(no subject)
Nov. 10th, 2005 08:12 pmSesame Street Premier Anniversary
Martin Luther's Birthday (The Protestant Reformation Guy and a distant ancestor)
I’ve been thinking about why I get along with some people better than others, and I’ve started to realize that the people I like to hang out with are the ones who allow me to be who I am.
No, wait! Where are you going?! Yes, I know, I know, it’s been said before, by a great many elementary school teachers and motivational speakers. But what I began to realize is that in this case it doesn’t refer to some sort war between the mysterious group of horrible people trying to keep your self-esteem low and the happy freethinking groovy people who understand you. It has to do with personality, and it’s nothing you can really change.
Me, I get along best with people who can handle random thoughts and interjections, and don’t think too linearly or too literally. I’m a person composed pretty much entirely of irrelevant tangents,* and the people I’m most comfortable with are the ones who are, in turn, comfortable with a lot of detours on the conversational road. People who want to hold onto a straight thread don’t do well with me, and I imagine that I grate on them as much as they grate on me.
I also do best with people who have a lot of abstract thinking ability.
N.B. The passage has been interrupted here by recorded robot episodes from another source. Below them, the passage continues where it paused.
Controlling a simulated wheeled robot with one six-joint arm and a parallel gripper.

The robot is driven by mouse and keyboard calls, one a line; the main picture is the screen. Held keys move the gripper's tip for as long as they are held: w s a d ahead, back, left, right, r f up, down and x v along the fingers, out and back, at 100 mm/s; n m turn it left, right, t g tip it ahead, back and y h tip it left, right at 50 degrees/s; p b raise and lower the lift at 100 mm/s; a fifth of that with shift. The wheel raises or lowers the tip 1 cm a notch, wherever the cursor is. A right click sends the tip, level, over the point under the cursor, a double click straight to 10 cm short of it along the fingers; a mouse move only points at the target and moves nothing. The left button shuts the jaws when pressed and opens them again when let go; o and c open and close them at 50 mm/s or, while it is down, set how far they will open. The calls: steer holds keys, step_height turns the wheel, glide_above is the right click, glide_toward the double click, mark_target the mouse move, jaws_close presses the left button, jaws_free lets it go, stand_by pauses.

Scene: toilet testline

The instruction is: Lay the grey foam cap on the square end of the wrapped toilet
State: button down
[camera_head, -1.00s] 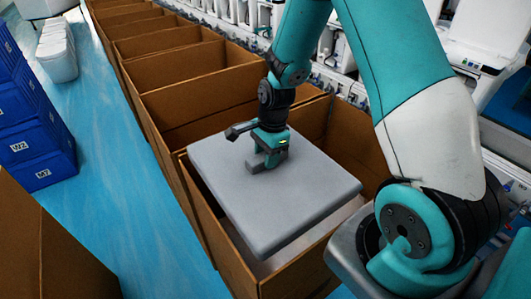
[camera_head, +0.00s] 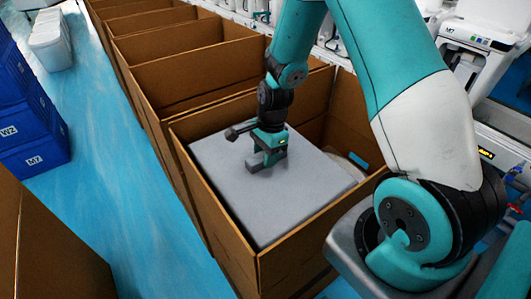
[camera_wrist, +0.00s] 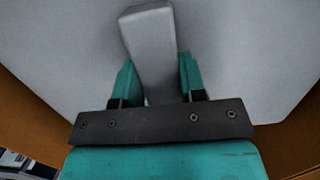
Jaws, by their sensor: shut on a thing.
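The grey foam cap (camera_head: 275,205) is a flat square slab with a raised grey tab on top. It lies about level inside the near cardboard box (camera_head: 285,262), its edges just below the rim. My gripper (camera_head: 266,160) is above the slab's middle. In the wrist view, my gripper (camera_wrist: 157,75) has one finger on each side of the tab (camera_wrist: 150,45) and is shut on it. The wrapped toilet is mostly hidden under the cap. A pale part with a blue patch (camera_head: 358,159) shows past the cap's right edge. I cannot tell whether the cap touches the toilet.
A row of open cardboard boxes (camera_head: 190,75) runs back to the left. Blue crates (camera_head: 35,155) stand at the left beyond a strip of clear blue floor (camera_head: 120,150). White toilets and test machines (camera_head: 475,60) line the right. Another cardboard box (camera_head: 50,250) is at the lower left.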

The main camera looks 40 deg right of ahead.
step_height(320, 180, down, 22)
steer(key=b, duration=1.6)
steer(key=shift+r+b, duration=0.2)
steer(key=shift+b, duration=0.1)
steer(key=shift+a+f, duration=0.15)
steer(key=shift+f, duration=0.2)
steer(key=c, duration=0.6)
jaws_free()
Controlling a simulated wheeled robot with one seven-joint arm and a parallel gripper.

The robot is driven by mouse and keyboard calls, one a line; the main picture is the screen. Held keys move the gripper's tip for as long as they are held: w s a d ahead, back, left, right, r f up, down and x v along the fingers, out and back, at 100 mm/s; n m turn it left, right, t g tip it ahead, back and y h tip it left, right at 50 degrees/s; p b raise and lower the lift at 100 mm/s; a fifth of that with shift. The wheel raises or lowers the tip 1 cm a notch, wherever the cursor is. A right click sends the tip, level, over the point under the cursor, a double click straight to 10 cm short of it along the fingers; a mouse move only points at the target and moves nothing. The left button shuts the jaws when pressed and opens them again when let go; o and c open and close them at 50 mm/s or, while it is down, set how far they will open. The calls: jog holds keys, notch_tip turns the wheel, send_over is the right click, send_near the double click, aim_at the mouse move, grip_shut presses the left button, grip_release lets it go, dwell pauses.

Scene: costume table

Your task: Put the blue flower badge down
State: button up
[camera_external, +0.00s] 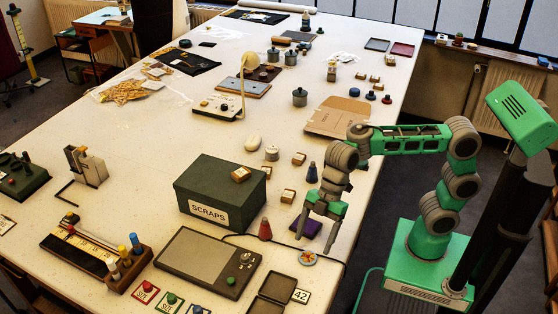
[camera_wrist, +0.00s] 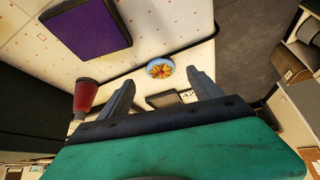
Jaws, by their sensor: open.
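The blue flower badge (camera_external: 307,258) lies flat on the white table near its right edge. It is a round light-blue disc with an orange and yellow flower. In the wrist view the badge (camera_wrist: 160,68) shows beyond and between my fingertips. My gripper (camera_external: 318,239) is open and empty, pointing down just above the badge. In the wrist view its two fingers (camera_wrist: 163,85) are spread wide, with a gap to the badge. I see no contact between the fingers and the badge.
A purple square (camera_external: 306,227) lies behind my gripper, and a red cone-shaped piece (camera_external: 265,229) stands to its left. A black cable runs past the badge. A dark open case (camera_external: 271,291) and a card marked 42 (camera_external: 301,296) lie in front. The green SCRAPS box (camera_external: 219,190) stands left.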

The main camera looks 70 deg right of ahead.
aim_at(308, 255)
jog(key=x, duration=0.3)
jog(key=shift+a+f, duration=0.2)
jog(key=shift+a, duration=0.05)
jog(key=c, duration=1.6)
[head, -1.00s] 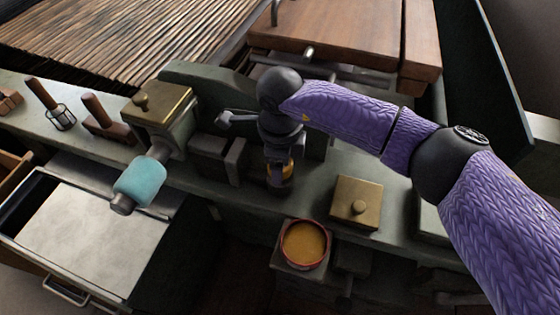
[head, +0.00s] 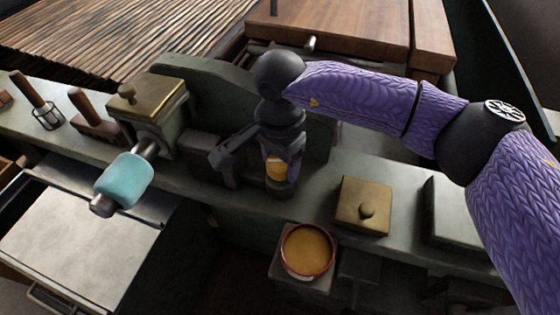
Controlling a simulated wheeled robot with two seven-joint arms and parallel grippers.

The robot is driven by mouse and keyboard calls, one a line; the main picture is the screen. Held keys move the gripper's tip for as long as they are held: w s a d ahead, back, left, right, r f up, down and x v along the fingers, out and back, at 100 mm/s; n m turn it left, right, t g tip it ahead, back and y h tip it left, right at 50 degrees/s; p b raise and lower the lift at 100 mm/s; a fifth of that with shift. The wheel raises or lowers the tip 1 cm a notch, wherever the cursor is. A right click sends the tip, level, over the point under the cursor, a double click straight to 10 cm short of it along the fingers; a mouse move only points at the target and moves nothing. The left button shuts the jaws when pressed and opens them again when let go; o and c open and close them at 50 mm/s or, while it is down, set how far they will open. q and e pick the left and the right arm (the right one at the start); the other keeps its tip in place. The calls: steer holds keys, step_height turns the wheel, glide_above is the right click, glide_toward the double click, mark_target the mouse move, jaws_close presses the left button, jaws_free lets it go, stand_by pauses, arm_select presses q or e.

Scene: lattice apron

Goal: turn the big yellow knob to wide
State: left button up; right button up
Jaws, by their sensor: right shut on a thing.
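The yellow knob (head: 276,169) shows as a small patch of yellow low between the dark fingers of my right gripper (head: 279,180). The gripper points down at the grey-green bench and is shut on the knob. The fingers and wrist hide most of the knob, so its pointer, any marks and its setting cannot be read. My left gripper is out of view.
A brass-lidded box (head: 150,100) with a turquoise handle (head: 125,180) stands to the left. A brass square lid (head: 363,204) is to the right. A red-rimmed pot (head: 307,250) sits in front. Wooden-handled tools (head: 90,110) stand at the far left.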

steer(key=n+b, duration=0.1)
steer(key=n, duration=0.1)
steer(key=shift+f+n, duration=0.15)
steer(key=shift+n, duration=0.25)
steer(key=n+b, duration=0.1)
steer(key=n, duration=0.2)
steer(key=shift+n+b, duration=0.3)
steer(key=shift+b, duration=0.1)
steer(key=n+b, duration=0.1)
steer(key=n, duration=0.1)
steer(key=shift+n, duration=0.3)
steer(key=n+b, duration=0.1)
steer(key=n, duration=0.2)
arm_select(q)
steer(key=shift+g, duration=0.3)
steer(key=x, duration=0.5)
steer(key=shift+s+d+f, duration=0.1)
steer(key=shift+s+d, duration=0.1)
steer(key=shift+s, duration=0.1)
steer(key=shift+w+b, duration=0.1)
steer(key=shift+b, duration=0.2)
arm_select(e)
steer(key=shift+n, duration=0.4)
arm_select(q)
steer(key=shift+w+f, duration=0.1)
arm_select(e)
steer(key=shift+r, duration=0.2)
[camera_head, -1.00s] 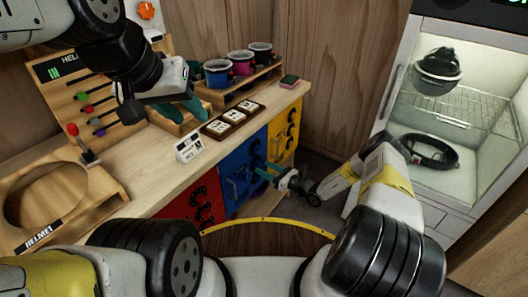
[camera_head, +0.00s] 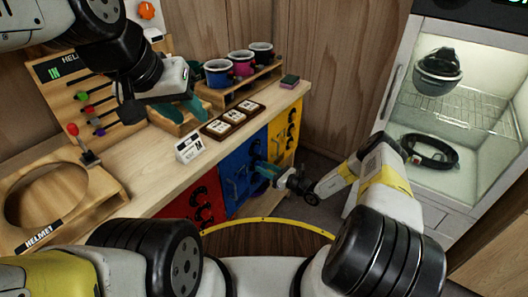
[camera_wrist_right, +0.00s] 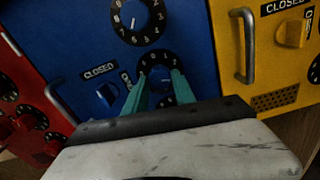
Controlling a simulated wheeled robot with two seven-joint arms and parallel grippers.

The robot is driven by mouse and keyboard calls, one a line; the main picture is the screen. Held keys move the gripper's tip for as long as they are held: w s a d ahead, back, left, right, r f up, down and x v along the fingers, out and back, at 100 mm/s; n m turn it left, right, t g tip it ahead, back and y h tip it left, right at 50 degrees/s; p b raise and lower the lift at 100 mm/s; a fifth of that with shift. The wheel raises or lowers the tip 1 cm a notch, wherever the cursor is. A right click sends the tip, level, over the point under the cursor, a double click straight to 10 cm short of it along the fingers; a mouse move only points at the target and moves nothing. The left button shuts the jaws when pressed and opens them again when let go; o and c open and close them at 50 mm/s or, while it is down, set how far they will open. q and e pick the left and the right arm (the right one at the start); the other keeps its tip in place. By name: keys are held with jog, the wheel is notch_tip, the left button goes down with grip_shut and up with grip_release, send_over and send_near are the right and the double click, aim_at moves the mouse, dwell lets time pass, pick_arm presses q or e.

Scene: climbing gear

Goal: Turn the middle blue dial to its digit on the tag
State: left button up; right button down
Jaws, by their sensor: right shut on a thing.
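The blue cabinet front (camera_head: 232,185) is below the counter, between a red and a yellow one. In the right wrist view, my right gripper (camera_wrist_right: 160,80) has its teal fingers shut on a blue-front dial (camera_wrist_right: 163,70), just below another numbered dial (camera_wrist_right: 138,18). The fingers hide much of the held dial, and its pointer is unclear. In the head view, my right gripper (camera_head: 262,170) is at the blue front. My left gripper (camera_head: 186,112) is open and empty above the counter. White tags (camera_head: 220,127) lie in dark holders on the counter; their digits are too small to read.
A blue latch knob (camera_wrist_right: 107,93) marked CLOSED and a metal handle (camera_wrist_right: 62,100) are left of the held dial. The yellow door's handle (camera_wrist_right: 243,45) is close on the right. A white card (camera_head: 188,148) stands on the counter. Several cups stand behind.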

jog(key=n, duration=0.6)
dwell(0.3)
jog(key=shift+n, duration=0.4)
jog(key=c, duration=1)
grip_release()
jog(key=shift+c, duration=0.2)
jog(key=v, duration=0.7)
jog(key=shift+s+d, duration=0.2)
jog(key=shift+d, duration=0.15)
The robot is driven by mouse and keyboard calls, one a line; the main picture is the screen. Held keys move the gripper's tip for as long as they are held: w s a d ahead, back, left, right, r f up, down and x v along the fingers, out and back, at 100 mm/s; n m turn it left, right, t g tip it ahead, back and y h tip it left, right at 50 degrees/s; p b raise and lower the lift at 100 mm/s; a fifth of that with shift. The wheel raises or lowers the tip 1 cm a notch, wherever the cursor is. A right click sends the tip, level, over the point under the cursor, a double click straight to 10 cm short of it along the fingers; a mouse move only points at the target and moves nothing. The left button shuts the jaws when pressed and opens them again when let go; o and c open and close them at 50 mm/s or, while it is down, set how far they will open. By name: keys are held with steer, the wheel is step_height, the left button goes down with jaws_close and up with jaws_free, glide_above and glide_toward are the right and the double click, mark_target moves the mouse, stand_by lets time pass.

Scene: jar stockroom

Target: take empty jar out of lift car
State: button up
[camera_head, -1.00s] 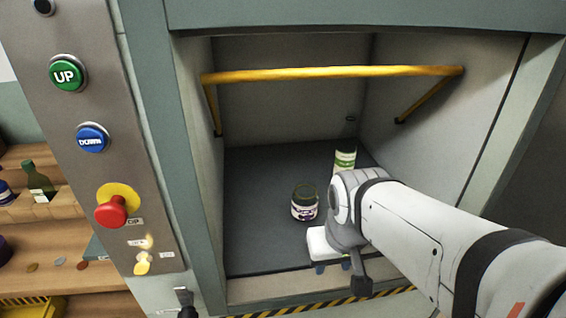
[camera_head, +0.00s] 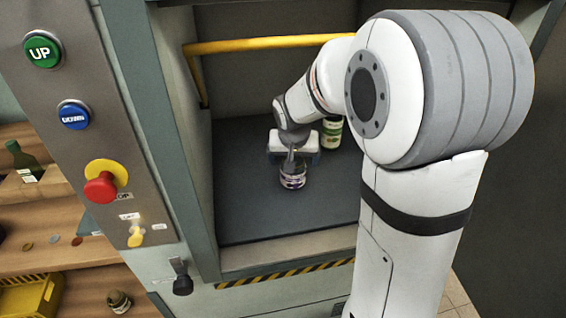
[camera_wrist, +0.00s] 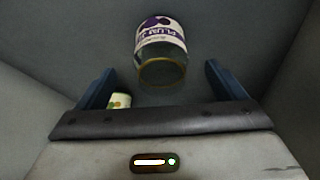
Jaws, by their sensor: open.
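The jar with a white and purple plum label (camera_head: 293,178) stands upright on the dark floor of the lift car (camera_head: 270,220). In the wrist view the glass jar (camera_wrist: 160,62) is ahead of the fingers, roughly centred between them, its label upside down. It looks see-through, but I cannot clearly tell whether it is empty.
A second jar with a green and white label (camera_head: 331,132) stands behind and right of my gripper. A yellow bar (camera_head: 260,44) crosses the lift opening above. A button panel (camera_head: 95,130) is on the left, with wooden shelves (camera_head: 50,262) and a yellow crate (camera_head: 30,298) beyond.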

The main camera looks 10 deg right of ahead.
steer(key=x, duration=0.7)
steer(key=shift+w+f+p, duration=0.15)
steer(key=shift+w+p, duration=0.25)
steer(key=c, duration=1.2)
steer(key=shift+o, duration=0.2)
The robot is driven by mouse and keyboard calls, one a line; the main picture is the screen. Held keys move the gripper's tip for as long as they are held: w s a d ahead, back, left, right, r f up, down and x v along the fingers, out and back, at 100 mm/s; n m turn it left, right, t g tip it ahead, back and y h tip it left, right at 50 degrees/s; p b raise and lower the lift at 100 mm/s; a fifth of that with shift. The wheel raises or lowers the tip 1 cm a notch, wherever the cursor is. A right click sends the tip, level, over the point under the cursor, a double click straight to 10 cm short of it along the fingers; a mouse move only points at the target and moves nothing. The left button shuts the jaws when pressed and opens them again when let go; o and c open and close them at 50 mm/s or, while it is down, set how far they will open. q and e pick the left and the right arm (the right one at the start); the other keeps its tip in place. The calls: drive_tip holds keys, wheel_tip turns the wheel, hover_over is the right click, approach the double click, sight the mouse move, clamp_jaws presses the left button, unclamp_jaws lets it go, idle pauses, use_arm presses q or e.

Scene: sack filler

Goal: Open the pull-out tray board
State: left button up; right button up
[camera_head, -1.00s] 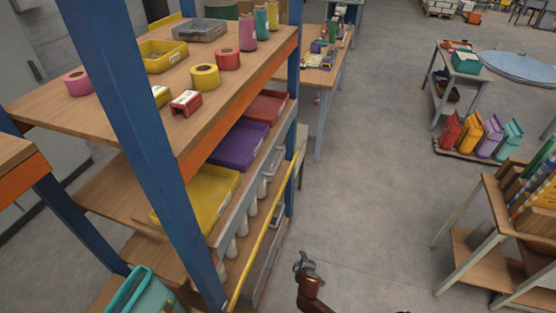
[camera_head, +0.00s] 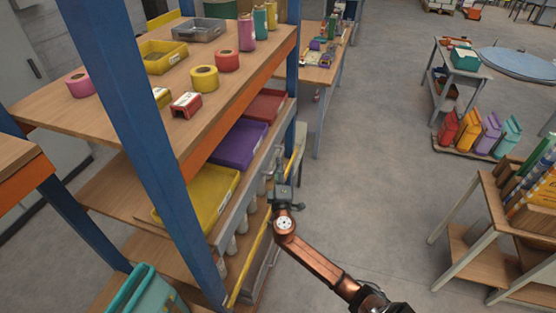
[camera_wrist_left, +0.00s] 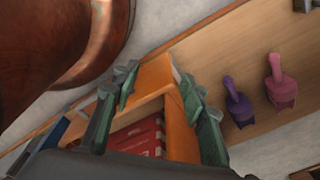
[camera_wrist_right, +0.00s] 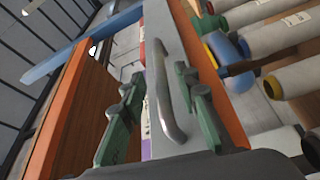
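The pull-out tray board has a long grey front (camera_head: 240,212) below the blue-posted rack's upper shelf. Yellow (camera_head: 212,193), purple (camera_head: 240,143) and red (camera_head: 267,106) trays sit behind that front. My right gripper (camera_head: 281,189) is beside the front's far half, partly hiding it. In the right wrist view, the curved grey handle (camera_wrist_right: 160,95) stands between the fingers of my open right gripper (camera_wrist_right: 160,78); I cannot tell whether they touch it. My left gripper (camera_wrist_left: 158,80) is open, with an orange shelf edge (camera_wrist_left: 180,120) beyond its fingers. It is outside the head view.
A yellow rail (camera_head: 250,262) and several pale cylinders lie below the board's front. A blue post (camera_head: 145,150) stands at the near end, with a teal bin (camera_head: 145,290) beside it. Open floor (camera_head: 370,180) lies to the right of the rack.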

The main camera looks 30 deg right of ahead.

I myself have an obsessive-compulsive personality, so I can sympathize with people who don’t like things to get weird. But at the same time, I have oddball flights of whimsy, and a lot of my thinking is layered in metaphor and analogy. So I look for people who share a sort of bizarre, Far Side outlook on life.
It’s not that I don’t like people who don’t think like that. But I think that, in direct defiance of the Opposites Attract theory, I don’t do as well with them, and they don’t do as well with me. They get put off when I go off on my tangents, and when they get puzzled, that puts me off. So we wind up clashing, and neither of us looks good. It’s the same principle as putting the colors of ice blue and burgundy together. Separately they’re beautiful colors, but put them together and they both look bad.
This doesn’t mean that I limit myself to being friends with people who are just like me. I’m just analyzing why I get along better with some people than others.
I’m not sure where I’m going with any of this,** but I was thinking it through today, and that was what I came up with, and I thought I’d share my introspection with the world, because I’ve been thinking about it myself, and I know that everybody is fascinated with every nuance of what goes on in my head. Even if it does clash with their own heads.
*Well, actually, I’d argue that it’s quite the opposite if you look at it from inside my head and that I find more relevance; I seem to find analogy and connection in places where nobody else does, and my memory seems to be better than the average one at dredging up loose trivia. But given that nobody gets to see the six-degrees-to-turkey-and-bacon process that zaps my consciousness from, say, car commercials to witch doctors, it sure looks irrelevant.
**I realize that this is strictly forbidden in writing essays, but I always hated those classes anyway.